To perform learning without feature engineering, the training data was used as given and was partitioned into training and test sets using 70:30 ratio. Using the SPSS package’s neural learning, I performed training of multiple layer neural networks with varying number of neurons with one and two hidden layers. The best performance was given by a network of two hidden layers with four neurons in the first hidden layer and three in the second layer. Over multiple trials, this configuration yielded almost 100% accuracy by occasionally misclassifying one or two examples out of 300 examples.

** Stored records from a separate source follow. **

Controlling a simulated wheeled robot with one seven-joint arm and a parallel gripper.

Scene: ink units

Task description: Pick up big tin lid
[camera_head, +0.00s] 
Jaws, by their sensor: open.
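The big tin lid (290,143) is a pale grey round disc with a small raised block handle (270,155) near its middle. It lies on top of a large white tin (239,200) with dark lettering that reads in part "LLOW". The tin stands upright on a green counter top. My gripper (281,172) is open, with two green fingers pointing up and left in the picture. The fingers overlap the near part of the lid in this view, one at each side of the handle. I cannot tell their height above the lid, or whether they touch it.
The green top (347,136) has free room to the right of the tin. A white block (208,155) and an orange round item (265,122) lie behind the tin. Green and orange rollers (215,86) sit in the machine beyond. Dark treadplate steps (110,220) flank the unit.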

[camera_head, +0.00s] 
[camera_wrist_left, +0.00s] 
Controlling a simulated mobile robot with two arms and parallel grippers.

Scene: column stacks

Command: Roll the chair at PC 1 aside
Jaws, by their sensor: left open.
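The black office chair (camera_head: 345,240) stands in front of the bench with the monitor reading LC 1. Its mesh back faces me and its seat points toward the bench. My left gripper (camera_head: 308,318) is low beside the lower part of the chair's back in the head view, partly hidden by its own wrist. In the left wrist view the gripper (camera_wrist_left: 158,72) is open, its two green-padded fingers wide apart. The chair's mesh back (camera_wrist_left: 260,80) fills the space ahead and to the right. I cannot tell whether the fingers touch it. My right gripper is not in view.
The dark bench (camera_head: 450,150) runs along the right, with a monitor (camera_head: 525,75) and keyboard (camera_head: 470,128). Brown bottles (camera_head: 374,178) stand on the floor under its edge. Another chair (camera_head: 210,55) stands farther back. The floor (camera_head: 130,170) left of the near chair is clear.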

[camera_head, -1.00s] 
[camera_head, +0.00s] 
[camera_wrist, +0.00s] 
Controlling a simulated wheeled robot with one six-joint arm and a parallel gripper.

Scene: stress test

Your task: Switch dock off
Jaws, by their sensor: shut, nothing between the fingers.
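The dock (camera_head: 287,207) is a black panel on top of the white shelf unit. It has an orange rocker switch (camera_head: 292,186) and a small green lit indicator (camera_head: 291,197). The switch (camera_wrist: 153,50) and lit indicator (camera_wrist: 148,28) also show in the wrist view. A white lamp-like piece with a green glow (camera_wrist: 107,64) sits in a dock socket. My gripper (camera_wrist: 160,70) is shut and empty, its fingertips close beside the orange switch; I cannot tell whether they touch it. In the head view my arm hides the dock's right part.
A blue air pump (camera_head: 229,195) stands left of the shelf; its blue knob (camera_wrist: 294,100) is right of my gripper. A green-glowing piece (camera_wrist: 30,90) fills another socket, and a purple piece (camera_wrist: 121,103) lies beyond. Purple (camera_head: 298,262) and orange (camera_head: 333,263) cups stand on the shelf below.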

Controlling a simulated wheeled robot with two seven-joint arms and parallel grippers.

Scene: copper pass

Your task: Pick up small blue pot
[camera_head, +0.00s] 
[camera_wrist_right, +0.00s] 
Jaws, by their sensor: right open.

Next, I repeated the learning task by defining three features. The first feature corresponded to the longest line length; the second feature corresponded to the second longest line length. The third feature was the length of the smallest line. With these features, I repeated the experiment. Not surprisingly, a single neuron network was able to yield 100% accuracy. The weights learned by this neuron approximated the relationship that the length of the longest line should be smaller than the sum of the remaining two lines to form a triangle. Thus, a bit of feature engineering gave not only a more understandable model but also performed better.

Although the triangle example used here is pretty simple; it does illustrate the message that I want to convey. That is while deep learning with its inbuilt feature learning is amazing, there are applications where a good understanding of the problem domain can lead to features that can yield a better model and accuracy.